The marketing pays off and you start to get some decent work, so much so that you have to spend your weekends catching up with the paperwork. It’s satisfying to see your sales figures heading ever upwards but it’s annoying to have to enter all those details off various till receipts.
So far so good.
Then a big job comes in, and just as you are finishing it two more appear. Before you know it, it’s been two months since you last sat down and did any bookkeeping. Occasionally you empty all the receipts from your wallet and stuff them in your desk drawer, or was it your laptop bag? Maybe both! It’s not a problem, you’ve put them somewhere safe and just for now you focus on producing your sales invoices.
Summer comes and goes in a whirl of juggling work with holidays and suddenly it’s Christmas next year and you know something called “Year End” is looming.

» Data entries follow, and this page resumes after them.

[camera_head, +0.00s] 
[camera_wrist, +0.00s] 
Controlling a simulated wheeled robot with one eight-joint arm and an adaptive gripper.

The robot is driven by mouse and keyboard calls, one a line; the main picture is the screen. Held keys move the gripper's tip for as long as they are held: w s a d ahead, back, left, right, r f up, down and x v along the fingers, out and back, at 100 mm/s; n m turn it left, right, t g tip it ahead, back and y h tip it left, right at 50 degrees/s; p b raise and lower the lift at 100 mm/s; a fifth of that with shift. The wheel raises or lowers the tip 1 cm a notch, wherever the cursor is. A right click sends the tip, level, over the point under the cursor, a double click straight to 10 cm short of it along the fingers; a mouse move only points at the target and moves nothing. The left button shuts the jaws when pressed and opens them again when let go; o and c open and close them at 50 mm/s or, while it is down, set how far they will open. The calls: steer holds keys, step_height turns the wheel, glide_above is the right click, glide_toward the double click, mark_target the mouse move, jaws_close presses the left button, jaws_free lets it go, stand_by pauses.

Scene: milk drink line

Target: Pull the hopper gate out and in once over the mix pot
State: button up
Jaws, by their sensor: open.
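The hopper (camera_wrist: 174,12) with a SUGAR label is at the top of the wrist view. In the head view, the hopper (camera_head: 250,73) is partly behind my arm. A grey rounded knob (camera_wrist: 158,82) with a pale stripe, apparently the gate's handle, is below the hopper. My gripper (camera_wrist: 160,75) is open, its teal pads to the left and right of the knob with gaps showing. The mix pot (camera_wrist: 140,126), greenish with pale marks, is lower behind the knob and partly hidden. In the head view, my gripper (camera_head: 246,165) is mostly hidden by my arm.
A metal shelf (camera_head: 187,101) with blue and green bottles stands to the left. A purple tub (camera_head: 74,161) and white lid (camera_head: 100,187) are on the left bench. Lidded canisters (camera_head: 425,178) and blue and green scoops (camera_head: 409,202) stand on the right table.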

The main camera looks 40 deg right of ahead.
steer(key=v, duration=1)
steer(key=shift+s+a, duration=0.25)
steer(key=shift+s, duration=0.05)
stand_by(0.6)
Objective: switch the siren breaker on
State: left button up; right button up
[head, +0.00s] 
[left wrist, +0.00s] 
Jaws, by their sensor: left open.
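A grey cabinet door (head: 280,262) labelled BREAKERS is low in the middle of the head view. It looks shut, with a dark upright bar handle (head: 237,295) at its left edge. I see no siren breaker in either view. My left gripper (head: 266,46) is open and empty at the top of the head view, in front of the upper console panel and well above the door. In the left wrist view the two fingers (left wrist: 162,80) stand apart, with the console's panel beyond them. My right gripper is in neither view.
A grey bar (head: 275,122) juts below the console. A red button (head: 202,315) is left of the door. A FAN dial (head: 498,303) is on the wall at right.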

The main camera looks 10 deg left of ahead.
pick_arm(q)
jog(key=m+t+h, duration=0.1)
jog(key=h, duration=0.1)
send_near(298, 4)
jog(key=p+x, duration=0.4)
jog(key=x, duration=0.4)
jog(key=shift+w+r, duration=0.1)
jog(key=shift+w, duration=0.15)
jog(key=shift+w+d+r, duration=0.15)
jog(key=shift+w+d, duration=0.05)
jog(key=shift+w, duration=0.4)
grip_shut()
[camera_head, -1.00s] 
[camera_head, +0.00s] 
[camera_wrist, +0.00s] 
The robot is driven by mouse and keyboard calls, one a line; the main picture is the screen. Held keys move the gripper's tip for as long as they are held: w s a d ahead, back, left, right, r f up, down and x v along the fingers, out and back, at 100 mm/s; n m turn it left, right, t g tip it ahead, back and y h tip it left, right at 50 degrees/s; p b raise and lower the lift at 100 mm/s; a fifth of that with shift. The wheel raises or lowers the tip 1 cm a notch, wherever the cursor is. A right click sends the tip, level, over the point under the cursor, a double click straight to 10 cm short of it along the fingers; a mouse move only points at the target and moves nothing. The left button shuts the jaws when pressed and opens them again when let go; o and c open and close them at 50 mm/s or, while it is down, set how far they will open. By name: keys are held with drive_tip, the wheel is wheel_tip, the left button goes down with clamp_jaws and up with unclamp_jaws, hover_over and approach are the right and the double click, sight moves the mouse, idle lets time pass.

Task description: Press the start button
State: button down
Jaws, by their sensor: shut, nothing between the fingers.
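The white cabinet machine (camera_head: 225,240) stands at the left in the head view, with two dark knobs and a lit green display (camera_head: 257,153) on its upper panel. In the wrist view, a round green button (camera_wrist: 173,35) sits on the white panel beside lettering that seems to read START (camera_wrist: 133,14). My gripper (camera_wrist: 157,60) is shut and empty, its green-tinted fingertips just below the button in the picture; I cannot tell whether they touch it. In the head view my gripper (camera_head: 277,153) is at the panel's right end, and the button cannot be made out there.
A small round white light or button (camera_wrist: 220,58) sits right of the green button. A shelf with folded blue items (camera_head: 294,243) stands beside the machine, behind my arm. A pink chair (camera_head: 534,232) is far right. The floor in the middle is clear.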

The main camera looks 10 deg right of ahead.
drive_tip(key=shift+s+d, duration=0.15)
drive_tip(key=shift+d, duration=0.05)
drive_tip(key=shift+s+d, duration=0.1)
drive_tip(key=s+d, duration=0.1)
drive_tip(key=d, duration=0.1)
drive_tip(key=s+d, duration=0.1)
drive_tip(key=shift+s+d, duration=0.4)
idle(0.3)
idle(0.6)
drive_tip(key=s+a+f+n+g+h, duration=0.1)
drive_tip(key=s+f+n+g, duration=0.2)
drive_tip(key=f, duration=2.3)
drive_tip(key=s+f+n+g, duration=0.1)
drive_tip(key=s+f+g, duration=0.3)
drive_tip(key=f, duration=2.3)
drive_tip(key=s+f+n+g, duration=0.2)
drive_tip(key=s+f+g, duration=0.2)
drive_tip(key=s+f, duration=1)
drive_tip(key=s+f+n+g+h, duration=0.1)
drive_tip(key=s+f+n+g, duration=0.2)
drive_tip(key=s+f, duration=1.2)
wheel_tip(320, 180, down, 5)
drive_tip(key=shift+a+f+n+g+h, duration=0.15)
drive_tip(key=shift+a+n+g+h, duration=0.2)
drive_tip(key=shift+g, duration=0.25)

Aware that you really must get your paperwork in order before you let your accountant have a look (you do have an accountant, don’t you?) you sit down on a dull Monday morning and start sorting your crumpled till receipts into piles. By half past ten you are bored to tears and by lunchtime you don’t care if you never see another scrap of thermal paper ever again. Luckily the phone rings and you have to do something else. You put the receipts in a box and vow to carry on tomorrow…
How am I doing so far?
Tomorrow does what tomorrow does and never actually arrives. Your new business is doing very nicely. In fact, you are rushed off your feet. Your accountant lets you know it’s time to hand over your records. After a while they remind you again. Then you don’t hear from them for quite some time but you do start to notice annoying HMRC adverts about not missing the January deadline. And then it is January and you wonder what happens if you do miss the deadline? It’s time to get those papers off to the accountant but it’s been so long you’re not sure where the box has gone.
What would you do now?
This type of scenario is one that I regularly come across. Some of my clients are very open about how much they HATE having to keep accounts and freely admit to leaving it for too long. Others (wrongly) feel ashamed of their failure to keep on top of their books and try to hide how bad things are. There really is no need – this is my favourite kind of work, partly because I happen to like bookkeeping and partly because the impact for my customer is so beneficial.
This what I call “Rescue Bookkeeping” and I call it that because I dive into that terrible pile of untouched invoices and till receipts and I turn it into a thing of order and beauty.
The story doesn’t end there, though. I might have rescued the immediate situation, but my job is not done until I have rescued the future as well. I think that may need a blog all to itself though!